1.2. Termina as alegações formulando as conclusões seguintes:
- Após a redacção dada à alínea a) do nº 5 do art. 114º do RGIT, pela Lei 64-A/2008, de 31 de Dezembro, que teve-se em vista o alargamento da previsão legal de molde abarcar todas as condutas omissivas da obrigação tributária, independentemente do recebimento do imposto por parte do adquirente dos bens ou serviços deixou, de se exigir como elemento do tipo a menção da dedução do imposto nos termos legais, bastando que conste a falta de entrega da prestação tributária que é devida, como sucedeu na vertente situação.
- Donde ao exigir tal requisito, na decisão administrativa que aplicou acoima ao arguido e declará-la nula, infringiu o Mmº Juiz recorrido o sobredito dispositivo legal e o disposto nos art.s 11º/a), 63º nº 1, al.s b e d) e 79º/1-b), todos do RGIT.
- Deverá, em consequência, ser revogada a sobredita sentença e proferida outra que julgue válida essa decisão administrativa, na parte recorrida, e determine, nessa medida, a prossecução do processo.

1.3. Não foram apresentadas contra-alegações.

1.4. O MP junto deste STA emite Parecer nos termos seguintes, além do mais:
«O recorrente MP vem sindicar a decisão do Tribunal Administrativo e Fiscal de Leiria, exarada a fls. 93/100, em 30 de Dezembro de 2014, no segmento em que anulou a decisão administrativa de aplicação de coima no âmbito do processo de contra- ordenação n.º 3603-11/06073069.

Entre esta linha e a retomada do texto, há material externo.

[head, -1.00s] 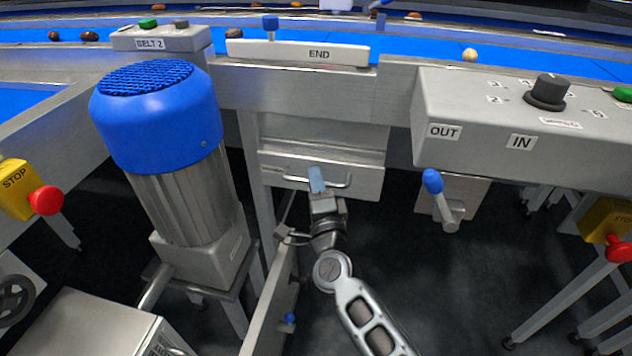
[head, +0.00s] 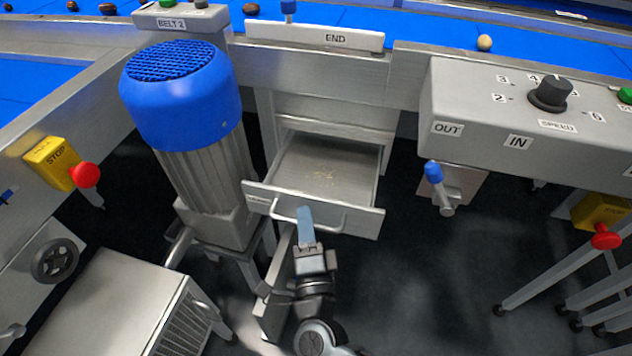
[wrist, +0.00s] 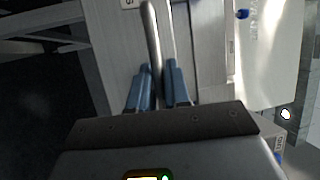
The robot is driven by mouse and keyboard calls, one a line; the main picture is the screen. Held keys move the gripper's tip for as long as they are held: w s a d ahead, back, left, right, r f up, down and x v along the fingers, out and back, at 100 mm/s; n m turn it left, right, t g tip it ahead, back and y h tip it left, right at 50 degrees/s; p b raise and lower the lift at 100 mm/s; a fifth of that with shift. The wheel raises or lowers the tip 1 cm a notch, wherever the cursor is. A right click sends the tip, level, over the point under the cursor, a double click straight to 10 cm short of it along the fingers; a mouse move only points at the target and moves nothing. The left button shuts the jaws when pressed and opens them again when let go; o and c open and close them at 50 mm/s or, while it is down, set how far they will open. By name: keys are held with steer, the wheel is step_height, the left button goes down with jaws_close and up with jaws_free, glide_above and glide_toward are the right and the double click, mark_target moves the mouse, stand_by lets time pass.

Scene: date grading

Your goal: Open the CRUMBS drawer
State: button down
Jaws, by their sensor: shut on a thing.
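The CRUMBS drawer (head: 362,220) is a grey metal drawer under the belt, slid well out of its housing. In the wrist view the handle bar (wrist: 152,45) runs between the two blue fingertips (wrist: 158,72). The drawer's label is too small to read in the head view.
A blue-capped motor (head: 185,100) stands close on the left of the drawer. A control box (head: 530,110) with a dial and a blue-tipped lever (head: 434,173) are on the right. A grey cabinet (head: 120,300) is at lower left. Dark floor in front right is free.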

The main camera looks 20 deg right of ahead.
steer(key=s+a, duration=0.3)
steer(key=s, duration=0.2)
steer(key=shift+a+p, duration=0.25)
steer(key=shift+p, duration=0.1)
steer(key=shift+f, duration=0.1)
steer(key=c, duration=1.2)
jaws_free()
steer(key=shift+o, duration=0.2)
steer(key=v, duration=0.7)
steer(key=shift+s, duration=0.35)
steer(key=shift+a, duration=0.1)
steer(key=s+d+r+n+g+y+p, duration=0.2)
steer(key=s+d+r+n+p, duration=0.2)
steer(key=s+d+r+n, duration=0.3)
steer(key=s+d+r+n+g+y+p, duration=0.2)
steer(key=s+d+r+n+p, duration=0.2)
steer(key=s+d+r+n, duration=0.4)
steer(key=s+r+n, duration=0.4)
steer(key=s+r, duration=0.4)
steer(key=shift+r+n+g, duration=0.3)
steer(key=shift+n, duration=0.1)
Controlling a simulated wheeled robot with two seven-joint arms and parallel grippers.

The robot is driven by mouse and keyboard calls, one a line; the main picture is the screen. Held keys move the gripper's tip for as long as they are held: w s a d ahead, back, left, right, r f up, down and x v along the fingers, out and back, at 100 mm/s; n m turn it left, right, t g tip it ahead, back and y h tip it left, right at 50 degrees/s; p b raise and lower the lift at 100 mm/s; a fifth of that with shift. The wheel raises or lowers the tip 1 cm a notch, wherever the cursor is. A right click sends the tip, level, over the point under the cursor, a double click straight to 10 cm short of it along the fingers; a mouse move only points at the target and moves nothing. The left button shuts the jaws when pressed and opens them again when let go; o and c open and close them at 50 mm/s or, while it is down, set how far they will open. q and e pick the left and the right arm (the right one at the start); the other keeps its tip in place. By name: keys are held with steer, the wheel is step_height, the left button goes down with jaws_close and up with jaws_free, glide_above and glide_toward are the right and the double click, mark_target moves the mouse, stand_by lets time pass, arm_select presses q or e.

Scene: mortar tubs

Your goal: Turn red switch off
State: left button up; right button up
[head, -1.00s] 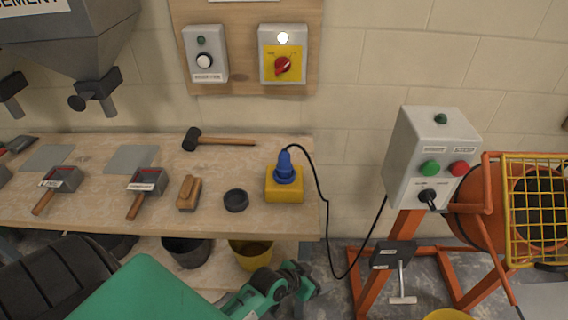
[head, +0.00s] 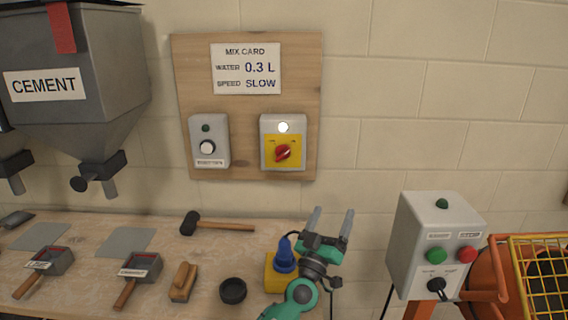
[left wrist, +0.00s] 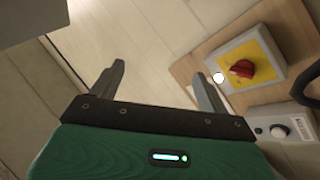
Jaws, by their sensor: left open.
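The red switch (head: 283,152) is a rotary knob on a yellow plate in a grey box, on the wooden wall board. A white lamp (head: 283,127) glows above the knob. In the left wrist view the red switch (left wrist: 241,69) shows at the upper right, beyond the right finger and apart from it. My left gripper (head: 332,222) is open and empty, with its fingers pointing up, below and to the right of the switch box. It also shows in the left wrist view (left wrist: 160,88). My right gripper is not in view.
A grey box with a white knob (head: 207,147) is left of the switch. A mix card (head: 246,68) hangs above. Below are the workbench (head: 80,225), a mallet (head: 225,226) and a blue plug (head: 285,255) near my arm. A control box (head: 432,240) stands right. The wall before the gripper is clear.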

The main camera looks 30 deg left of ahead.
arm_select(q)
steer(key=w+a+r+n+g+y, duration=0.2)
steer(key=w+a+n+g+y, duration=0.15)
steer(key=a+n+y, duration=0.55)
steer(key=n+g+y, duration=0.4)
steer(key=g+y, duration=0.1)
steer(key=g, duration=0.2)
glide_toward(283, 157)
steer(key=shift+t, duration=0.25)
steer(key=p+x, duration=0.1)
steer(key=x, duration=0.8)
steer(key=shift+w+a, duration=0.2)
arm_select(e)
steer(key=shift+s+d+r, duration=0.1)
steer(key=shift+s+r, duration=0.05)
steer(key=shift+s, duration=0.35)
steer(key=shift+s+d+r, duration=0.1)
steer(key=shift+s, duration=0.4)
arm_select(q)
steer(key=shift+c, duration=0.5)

A decisão recorrida julgou procedente recurso judicial interposto da decisão do Chefe do Serviço Local de Finanças de Leiria 2 que condenou a recorrida, A…….., Lda., no pagamento de uma coima de € 1759,10, pela prática de uma contra-ordenação pp., pelas disposições conjugadas dos artigos 27.º/1 e 41.º/1/ b) do CIVA e 26.º/4 e 114.º/1//5/ a) e do RGIT, no entendimento de que a decisão é nula, nos termos do disposto nos artigos 63.º/1/ d) e 79.º/1/ b) do RGIT, por omissão da menção quanto ao facto da prestação tributária em falta ter sido deduzida nos termos previstos no CIVA.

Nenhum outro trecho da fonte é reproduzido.